PS: This is not an unbiased article, nearly all the groups and people I mentioned are friends, groups I belong to, people I admire, etc.

PPS: I am going to try to write something about the economic crisis in the coming days. People have been asking and I have been researching…

Author: Justin Podur

Author of Siegebreakers. Ecology. Environmental Science. Political Science. Anti-imperialism. Political fiction.

5 thoughts on “Naomi Klein in Toronto”

  1. re: Naomi Klein in Toronto
    great recap Justin – was sorry to have missed the event and your write up covered a lot of the good stuff that seemed to have gone on. All the links are especially useful.

    1. voteforenvironment.ca
      Good recap of the meeting, but I don’t think voteforenvironment.ca is that clever, or may be “too clever by half”.
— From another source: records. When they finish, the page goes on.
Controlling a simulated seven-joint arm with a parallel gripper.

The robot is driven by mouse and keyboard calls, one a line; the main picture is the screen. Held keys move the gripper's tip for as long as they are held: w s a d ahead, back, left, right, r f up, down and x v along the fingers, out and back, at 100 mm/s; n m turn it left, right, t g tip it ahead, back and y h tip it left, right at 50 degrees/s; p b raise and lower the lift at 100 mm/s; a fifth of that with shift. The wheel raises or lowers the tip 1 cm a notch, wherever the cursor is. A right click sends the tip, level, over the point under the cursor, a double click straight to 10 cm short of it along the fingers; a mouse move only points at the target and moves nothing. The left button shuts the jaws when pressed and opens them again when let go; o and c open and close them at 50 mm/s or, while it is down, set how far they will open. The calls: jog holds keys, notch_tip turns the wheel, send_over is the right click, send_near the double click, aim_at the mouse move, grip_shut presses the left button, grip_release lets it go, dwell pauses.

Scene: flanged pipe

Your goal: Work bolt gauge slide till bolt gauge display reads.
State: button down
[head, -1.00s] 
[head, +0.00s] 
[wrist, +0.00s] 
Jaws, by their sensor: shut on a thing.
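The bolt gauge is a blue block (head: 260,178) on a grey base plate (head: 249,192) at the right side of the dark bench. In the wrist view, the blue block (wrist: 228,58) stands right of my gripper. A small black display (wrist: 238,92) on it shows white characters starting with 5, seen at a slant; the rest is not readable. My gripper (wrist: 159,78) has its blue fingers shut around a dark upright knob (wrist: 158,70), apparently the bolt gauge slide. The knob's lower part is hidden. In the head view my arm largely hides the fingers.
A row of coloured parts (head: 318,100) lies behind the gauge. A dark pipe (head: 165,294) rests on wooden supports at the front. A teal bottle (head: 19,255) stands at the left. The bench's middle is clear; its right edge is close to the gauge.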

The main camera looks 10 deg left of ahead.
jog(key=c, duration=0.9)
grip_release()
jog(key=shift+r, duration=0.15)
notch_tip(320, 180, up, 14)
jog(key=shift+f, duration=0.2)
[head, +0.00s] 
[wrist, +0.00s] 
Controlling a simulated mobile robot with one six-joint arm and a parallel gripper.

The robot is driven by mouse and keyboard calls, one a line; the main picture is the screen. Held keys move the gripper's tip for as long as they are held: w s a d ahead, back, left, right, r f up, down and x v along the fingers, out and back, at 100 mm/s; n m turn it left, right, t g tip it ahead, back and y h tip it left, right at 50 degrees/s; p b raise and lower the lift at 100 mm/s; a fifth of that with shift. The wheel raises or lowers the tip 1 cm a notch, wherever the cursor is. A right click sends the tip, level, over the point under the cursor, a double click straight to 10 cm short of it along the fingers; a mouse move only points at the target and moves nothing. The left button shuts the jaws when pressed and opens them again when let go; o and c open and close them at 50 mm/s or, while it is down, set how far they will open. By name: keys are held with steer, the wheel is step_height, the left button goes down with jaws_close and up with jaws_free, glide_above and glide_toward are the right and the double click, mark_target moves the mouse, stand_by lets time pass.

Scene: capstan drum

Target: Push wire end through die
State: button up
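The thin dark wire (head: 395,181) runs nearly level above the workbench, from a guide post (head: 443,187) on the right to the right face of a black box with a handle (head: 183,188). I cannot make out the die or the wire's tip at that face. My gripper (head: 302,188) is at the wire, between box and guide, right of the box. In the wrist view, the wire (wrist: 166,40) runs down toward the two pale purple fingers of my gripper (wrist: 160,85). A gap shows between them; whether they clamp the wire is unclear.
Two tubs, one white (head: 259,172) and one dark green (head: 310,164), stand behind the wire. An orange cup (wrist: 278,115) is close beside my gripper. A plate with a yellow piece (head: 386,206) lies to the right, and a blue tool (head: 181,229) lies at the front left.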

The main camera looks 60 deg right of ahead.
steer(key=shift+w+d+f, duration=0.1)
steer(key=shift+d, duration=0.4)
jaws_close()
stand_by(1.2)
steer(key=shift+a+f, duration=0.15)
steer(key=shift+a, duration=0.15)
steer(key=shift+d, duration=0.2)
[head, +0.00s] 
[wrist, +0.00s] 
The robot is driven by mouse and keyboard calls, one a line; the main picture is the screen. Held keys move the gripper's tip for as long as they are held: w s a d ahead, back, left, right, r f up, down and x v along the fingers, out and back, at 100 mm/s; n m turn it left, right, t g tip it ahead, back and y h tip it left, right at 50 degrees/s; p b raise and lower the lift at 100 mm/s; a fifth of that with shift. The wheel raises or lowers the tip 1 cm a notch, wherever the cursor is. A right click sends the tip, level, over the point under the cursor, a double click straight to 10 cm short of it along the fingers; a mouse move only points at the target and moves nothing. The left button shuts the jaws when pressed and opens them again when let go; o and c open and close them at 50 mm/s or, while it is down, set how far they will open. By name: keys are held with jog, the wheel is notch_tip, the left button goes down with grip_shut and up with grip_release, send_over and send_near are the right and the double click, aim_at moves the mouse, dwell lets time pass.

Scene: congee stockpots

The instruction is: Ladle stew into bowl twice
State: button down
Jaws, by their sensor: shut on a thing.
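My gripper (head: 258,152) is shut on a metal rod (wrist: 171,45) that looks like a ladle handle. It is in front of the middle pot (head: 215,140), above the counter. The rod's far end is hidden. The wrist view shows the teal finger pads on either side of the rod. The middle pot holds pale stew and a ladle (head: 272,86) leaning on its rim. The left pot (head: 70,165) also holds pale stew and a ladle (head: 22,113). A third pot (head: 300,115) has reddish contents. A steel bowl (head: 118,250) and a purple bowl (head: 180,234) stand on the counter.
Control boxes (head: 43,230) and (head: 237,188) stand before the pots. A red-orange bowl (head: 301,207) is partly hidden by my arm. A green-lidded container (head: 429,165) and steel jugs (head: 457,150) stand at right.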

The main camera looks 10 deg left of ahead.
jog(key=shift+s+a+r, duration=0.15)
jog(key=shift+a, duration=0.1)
      http://www.punditsguide.ca/2008/09/think-twice-about-voting-strategically.php

      I think it’s mostly just a disorienting and discouraging approach, at a time when we need maximum clarity and energy to resist the attacks that are coming and build a longer-term alternative. Since when was a vote for the Liberals a vote “for the environment”, and why would people on the activist and radical Left want to endorse such an opinion?

      1. Several reasons
        Hey. The critiques you link to are sensible but they assume that voting is a matter of conscience. I don’t agree. I think voting is about politics. Since I differ from all the parties on many issues, I can’t really vote my conscience for any of them. As a result, I would vote according to where I think the best effect would be had. That’s why I am always in favour of ‘strategic voting’. That’s my answer to your last question. I’m just now writing a piece elaborating on what I think is interesting and uninteresting in this election…. Justin

        1. “Conscience” vs “politics”
          I don’t really get the distinction, because presumably your politics are somewhat dictated by your conscience, especially when you’re on the Left. If not, then by what?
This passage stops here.